AIM:
Below is a listing; reproduce each line of it exactly.

DATASET EXTRACT:

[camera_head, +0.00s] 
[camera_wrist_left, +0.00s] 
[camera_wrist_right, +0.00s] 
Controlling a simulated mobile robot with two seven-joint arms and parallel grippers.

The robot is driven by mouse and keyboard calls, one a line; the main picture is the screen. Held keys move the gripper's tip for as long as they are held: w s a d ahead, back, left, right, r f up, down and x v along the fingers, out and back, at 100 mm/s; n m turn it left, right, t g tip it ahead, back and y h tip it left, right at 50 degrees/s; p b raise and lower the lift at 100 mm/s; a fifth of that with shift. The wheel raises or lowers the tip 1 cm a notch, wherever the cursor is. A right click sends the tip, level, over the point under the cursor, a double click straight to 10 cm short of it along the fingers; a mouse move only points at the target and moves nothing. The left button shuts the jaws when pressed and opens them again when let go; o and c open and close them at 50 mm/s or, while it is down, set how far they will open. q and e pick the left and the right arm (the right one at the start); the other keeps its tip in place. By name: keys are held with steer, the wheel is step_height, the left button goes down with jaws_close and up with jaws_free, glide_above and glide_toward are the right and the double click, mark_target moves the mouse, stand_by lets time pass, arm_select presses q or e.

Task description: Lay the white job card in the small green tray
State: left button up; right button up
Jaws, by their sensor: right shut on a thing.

SOLVED PROBLEM:
[camera_head, +0.00s] 
[camera_wrist_left, +0.00s] 
[camera_wrist_right, +0.00s] 
Controlling a simulated mobile robot with two seven-joint arms and parallel grippers.

The robot is driven by mouse and keyboard calls, one a line; the main picture is the screen. Held keys move the gripper's tip for as long as they are held: w s a d ahead, back, left, right, r f up, down and x v along the fingers, out and back, at 100 mm/s; n m turn it left, right, t g tip it ahead, back and y h tip it left, right at 50 degrees/s; p b raise and lower the lift at 100 mm/s; a fifth of that with shift. The wheel raises or lowers the tip 1 cm a notch, wherever the cursor is. A right click sends the tip, level, over the point under the cursor, a double click straight to 10 cm short of it along the fingers; a mouse move only points at the target and moves nothing. The left button shuts the jaws when pressed and opens them again when let go; o and c open and close them at 50 mm/s or, while it is down, set how far they will open. q and e pick the left and the right arm (the right one at the start); the other keeps its tip in place. By name: keys are held with steer, the wheel is step_height, the left button goes down with jaws_close and up with jaws_free, glide_above and glide_toward are the right and the double click, mark_target moves the mouse, stand_by lets time pass, arm_select presses q or e.

Task description: Lay the white job card in the small green tray
State: left button up; right button up
Jaws, by their sensor: right shut on a thing.

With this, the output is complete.